** START SUPPLIED MATERIAL **

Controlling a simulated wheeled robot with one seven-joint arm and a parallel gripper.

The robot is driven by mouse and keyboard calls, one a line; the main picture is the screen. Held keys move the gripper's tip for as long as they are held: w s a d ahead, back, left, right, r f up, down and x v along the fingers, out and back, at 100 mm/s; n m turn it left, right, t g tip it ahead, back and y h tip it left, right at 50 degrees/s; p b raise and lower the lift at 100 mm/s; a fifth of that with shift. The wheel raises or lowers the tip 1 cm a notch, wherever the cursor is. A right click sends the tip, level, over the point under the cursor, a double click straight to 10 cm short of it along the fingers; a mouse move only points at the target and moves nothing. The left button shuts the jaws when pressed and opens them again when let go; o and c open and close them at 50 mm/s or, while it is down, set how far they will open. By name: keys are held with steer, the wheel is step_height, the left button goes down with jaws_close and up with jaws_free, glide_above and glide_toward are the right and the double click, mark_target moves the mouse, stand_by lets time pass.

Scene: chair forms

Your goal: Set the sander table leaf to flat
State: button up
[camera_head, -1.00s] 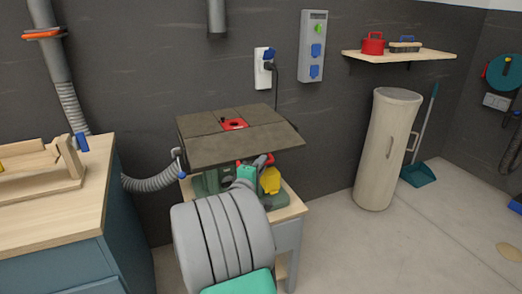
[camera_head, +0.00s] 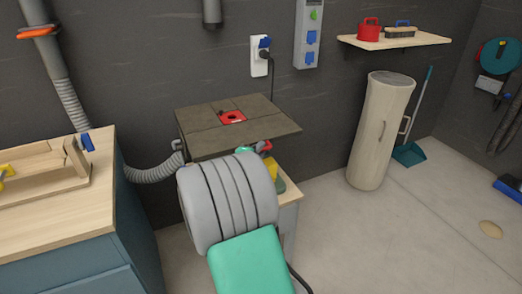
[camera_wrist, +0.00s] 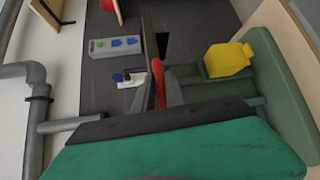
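The sander table's dark brown top (camera_head: 215,142) has a red insert (camera_head: 232,117) and seams across it. Its front strip looks close to level with the rest, but I cannot tell its exact tilt. My gripper (camera_wrist: 160,82) is under the near right edge of the top, mostly hidden behind my grey arm in the head view. In the wrist view a narrow red bar (camera_wrist: 158,76) lies between its two grey fingers. I cannot tell whether they press on it. A red part (camera_head: 265,147) also shows beside the gripper in the head view.
A yellow part (camera_wrist: 229,60) on the green machine body (camera_wrist: 268,95) is close beside the fingers. A workbench (camera_head: 60,225) stands to the left, with a grey hose (camera_head: 152,174) behind. A beige cylinder (camera_head: 378,130) stands right. Floor to the right is mostly clear.

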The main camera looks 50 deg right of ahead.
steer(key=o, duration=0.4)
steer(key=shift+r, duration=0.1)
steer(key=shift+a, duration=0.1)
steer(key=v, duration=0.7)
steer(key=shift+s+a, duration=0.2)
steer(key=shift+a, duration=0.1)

** END SUPPLIED MATERIAL **

WORK TO COMPLETE
Copy the data character for character, but drop all pictures from the copy.

COMPLETE OUTPUT
Controlling a simulated wheeled robot with one seven-joint arm and a parallel gripper.

The robot is driven by mouse and keyboard calls, one a line; the main picture is the screen. Held keys move the gripper's tip for as long as they are held: w s a d ahead, back, left, right, r f up, down and x v along the fingers, out and back, at 100 mm/s; n m turn it left, right, t g tip it ahead, back and y h tip it left, right at 50 degrees/s; p b raise and lower the lift at 100 mm/s; a fifth of that with shift. The wheel raises or lowers the tip 1 cm a notch, wherever the cursor is. A right click sends the tip, level, over the point under the cursor, a double click straight to 10 cm short of it along the fingers; a mouse move only points at the target and moves nothing. The left button shuts the jaws when pressed and opens them again when let go; o and c open and close them at 50 mm/s or, while it is down, set how far they will open. By name: keys are held with steer, the wheel is step_height, the left button goes down with jaws_close and up with jaws_free, glide_above and glide_toward are the right and the double click, mark_target moves the mouse, stand_by lets time pass.

Scene: chair forms

Your goal: Set the sander table leaf to flat
State: button up
[camera_head, -1.00s] 
[camera_head, +0.00s] 
[camera_wrist, +0.00s] 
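The sander table's dark brown top (camera_head: 215,142) has a red insert (camera_head: 232,117) and seams across it. Its front strip looks close to level with the rest, but I cannot tell its exact tilt. My gripper (camera_wrist: 160,82) is under the near right edge of the top, mostly hidden behind my grey arm in the head view. In the wrist view a narrow red bar (camera_wrist: 158,76) lies between its two grey fingers. I cannot tell whether they press on it. A red part (camera_head: 265,147) also shows beside the gripper in the head view.
A yellow part (camera_wrist: 229,60) on the green machine body (camera_wrist: 268,95) is close beside the fingers. A workbench (camera_head: 60,225) stands to the left, with a grey hose (camera_head: 152,174) behind. A beige cylinder (camera_head: 378,130) stands right. Floor to the right is mostly clear.

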The main camera looks 50 deg right of ahead.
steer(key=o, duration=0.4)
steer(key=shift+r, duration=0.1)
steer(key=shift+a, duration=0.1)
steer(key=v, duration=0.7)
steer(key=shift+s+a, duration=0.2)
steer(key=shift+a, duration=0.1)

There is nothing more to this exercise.